Format: Project-based, short writing assignments, quizzes, open-book final exam.
• Gods in the Desert, by Glenn Holland (available through UCD library online)
• Other electronic readings will be provided by instructor
RST 160. Intro Islamic Thought
Exploration of key themes in Islamic philosophy, theology, and mysticism from the classical to the early modern period. Overview of foundations in Quran, Hadith, and Late Antique thought and early theological developments. Primary focus on major figures of the tradition—Avicenna, al-Ghazali, Suhrawardi, Ibn ‘Arabi, Rumi, Ibn Taymiyya, Mulla Sadra—on topics such as reason and revelation, God’s existence and nature, knowledge and its foundations, ethics, and paths to human perfection.
RST 230: Inter-Group Conflict in Israel and the Middle East (graduate seminar)
The Arab-Israeli conflict does not exist in a void. It was, and still is, influenced by external geo-political interests and events, religious beliefs and perceptions, and other external factors such as economy, climate, and scientific-technological advances. The conflict also influences other tensions within and between Jewish, Christian, and Muslim groups, as well as other religious and ethnic minorities in the area.

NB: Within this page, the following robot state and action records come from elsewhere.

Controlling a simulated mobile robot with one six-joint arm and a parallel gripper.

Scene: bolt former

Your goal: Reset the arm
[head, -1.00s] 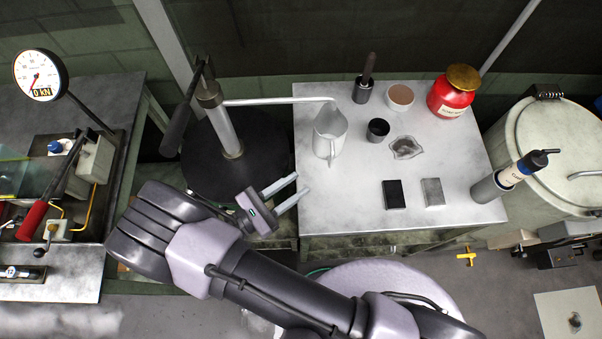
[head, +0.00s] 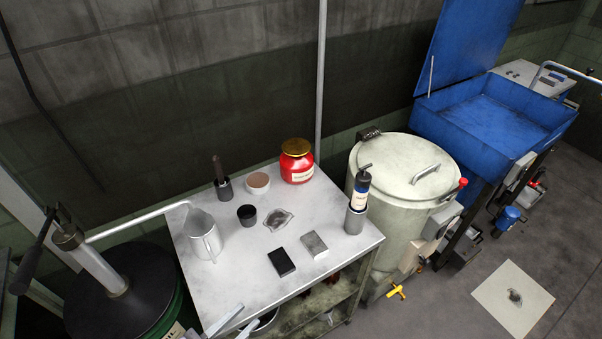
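My gripper (head: 238,325) shows only by its fingertips at the bottom edge of the head view, by the front left edge of the grey work table (head: 345,250). Its two pale fingers are apart with a gap between them, and nothing shows in the gap. The rest of my arm is out of the picture.
The table holds a white jug (head: 204,238), a black cup (head: 247,215), a red jar (head: 297,165), a black block (head: 281,262), a grey block (head: 314,245) and a tube in a holder (head: 356,215). A drum pump (head: 95,268) stands left; a lidded drum (head: 405,175) and blue washer (head: 490,115) stand right.

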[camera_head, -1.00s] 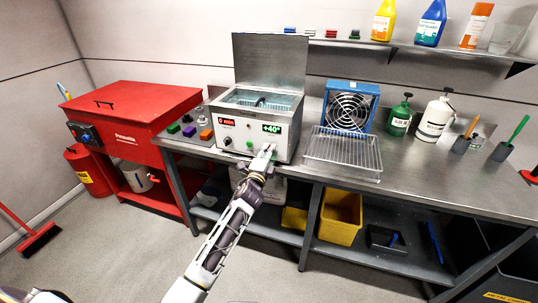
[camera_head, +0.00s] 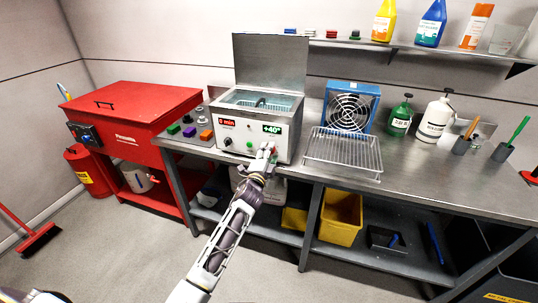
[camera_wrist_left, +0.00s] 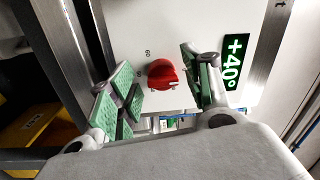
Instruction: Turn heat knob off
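The heat knob (camera_wrist_left: 162,74) is red and round with a raised grip, on the pale front panel of the bath unit. The unit (camera_head: 257,140) stands on the steel bench with its lid up. A green +40° display (camera_head: 272,129) sits above the knob and also shows in the left wrist view (camera_wrist_left: 233,62). My left gripper (camera_head: 267,152) is at the panel and mostly hides the knob in the head view. In the left wrist view its green-padded fingers (camera_wrist_left: 160,88) are apart, one on each side of the knob, with gaps visible. My right gripper is not in view.
A red time display (camera_head: 227,123), a black knob (camera_head: 227,141) and a green button (camera_head: 250,144) are left on the same panel. A wire basket (camera_head: 343,155) and a blue fan (camera_head: 350,105) stand to the right. A red parts washer (camera_head: 130,120) is at left.

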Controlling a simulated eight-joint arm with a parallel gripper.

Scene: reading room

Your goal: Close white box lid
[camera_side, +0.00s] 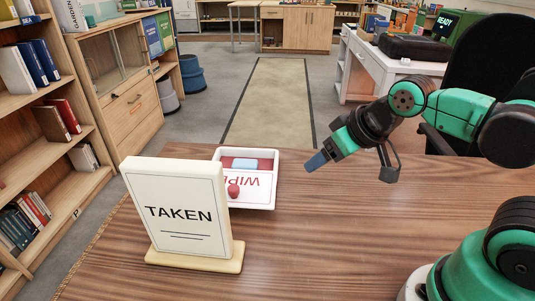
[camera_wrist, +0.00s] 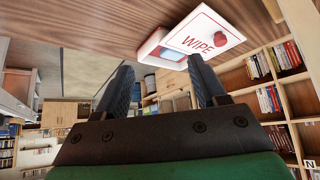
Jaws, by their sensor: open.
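The white box (camera_side: 276,160) sits on the wooden table behind a sign, which hides its left front part. Its white lid (camera_side: 258,190), lettered WIPE and with a red knob (camera_side: 233,188), covers only part of it. The uncovered part shows a red inside and a pale blue block (camera_side: 244,164). The wrist view also shows the lid (camera_wrist: 203,30), its knob (camera_wrist: 219,38) and the open part with the blue block (camera_wrist: 172,54). My gripper (camera_side: 352,168) is open and empty, above the table to the right of the box and apart from it; its fingers (camera_wrist: 160,70) show in the wrist view.
A cream sign reading TAKEN (camera_side: 183,205) stands on the table (camera_side: 330,235) close in front of the box. The table right of the box is clear. Bookshelves (camera_side: 40,120) stand at the left, and a white desk (camera_side: 385,65) stands behind my arm.

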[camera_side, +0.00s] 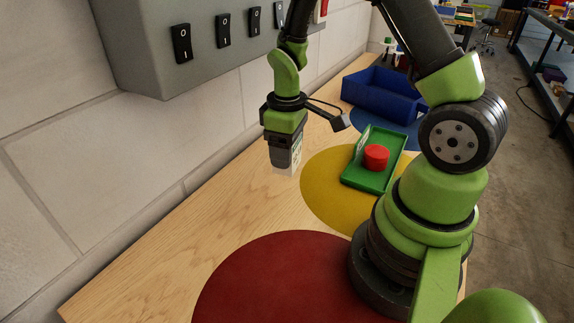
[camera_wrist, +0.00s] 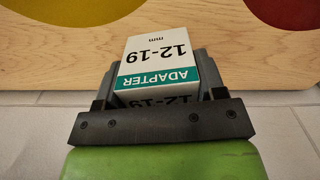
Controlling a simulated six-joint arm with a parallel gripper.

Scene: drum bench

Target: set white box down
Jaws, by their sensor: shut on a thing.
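A white box (camera_wrist: 156,49) with a teal band reads "12-19 mm ADAPTER" in the wrist view. My gripper (camera_wrist: 158,78) is shut on it, with a grey finger on each side. In the side view, my gripper (camera_side: 286,152) points down beside the left edge of the yellow disc, on the wall side. The lower end of the white box (camera_side: 285,168) shows pale below the fingers, over or on bare wood. I cannot tell whether it touches the bench.
A green tray (camera_side: 350,181) holding a red cylinder (camera_side: 376,157) sits on the yellow disc (camera_side: 322,186). A blue bin (camera_side: 371,100) stands behind it. A red disc (camera_side: 270,285) lies in front. A grey switch panel (camera_side: 160,60) hangs on the left wall. Bare wood (camera_side: 200,225) is clear.

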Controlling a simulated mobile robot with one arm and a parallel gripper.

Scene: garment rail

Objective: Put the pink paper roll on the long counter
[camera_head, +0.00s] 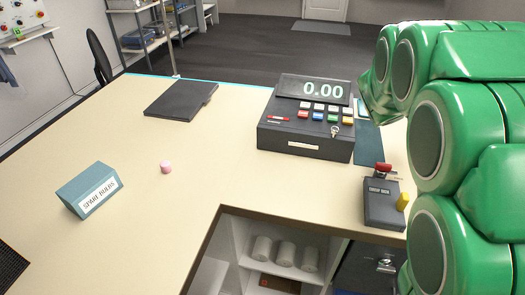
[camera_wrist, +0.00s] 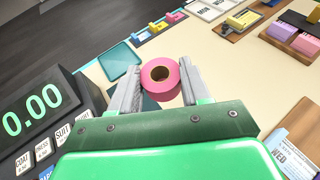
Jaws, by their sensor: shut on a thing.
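The pink paper roll (camera_wrist: 161,76) is between the two fingers of my gripper (camera_wrist: 158,84) in the wrist view, with its round end and dark core hole facing the camera. My gripper is shut on it. The long counter (camera_head: 135,140) is the cream surface across the head view, and its top also shows below the roll in the wrist view (camera_wrist: 215,55). In the head view my green arm covers the right side and hides the gripper and the roll. I cannot tell how far the roll is above the counter.
A black cash register (camera_head: 305,120) stands left of my arm. A grey device (camera_head: 383,203), a teal sign box (camera_head: 88,190), a small pink cylinder (camera_head: 166,167) and a dark folder (camera_head: 181,100) are on the counter. Its left middle has free room. Wooden trays (camera_wrist: 295,40) lie at the right.

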The course first explains the history of the conflict, using several points of view, and allowing students to voice and discuss their own opinions and analyses of these historic events. It then invites students to understand the complexities of the current situation in the Middle East, and introduces positive examples of cooperation, peace treaties, and synergies. The course encourages students to pursue active learning through researching specific topics, cross-sections (e.g. gender, race), and case studies that are of personal or academic interest to them; as well as through participatory simulations of real-life cases, including role-playing, and using a peace-building app.
The course is taught synchronously (on Zoom).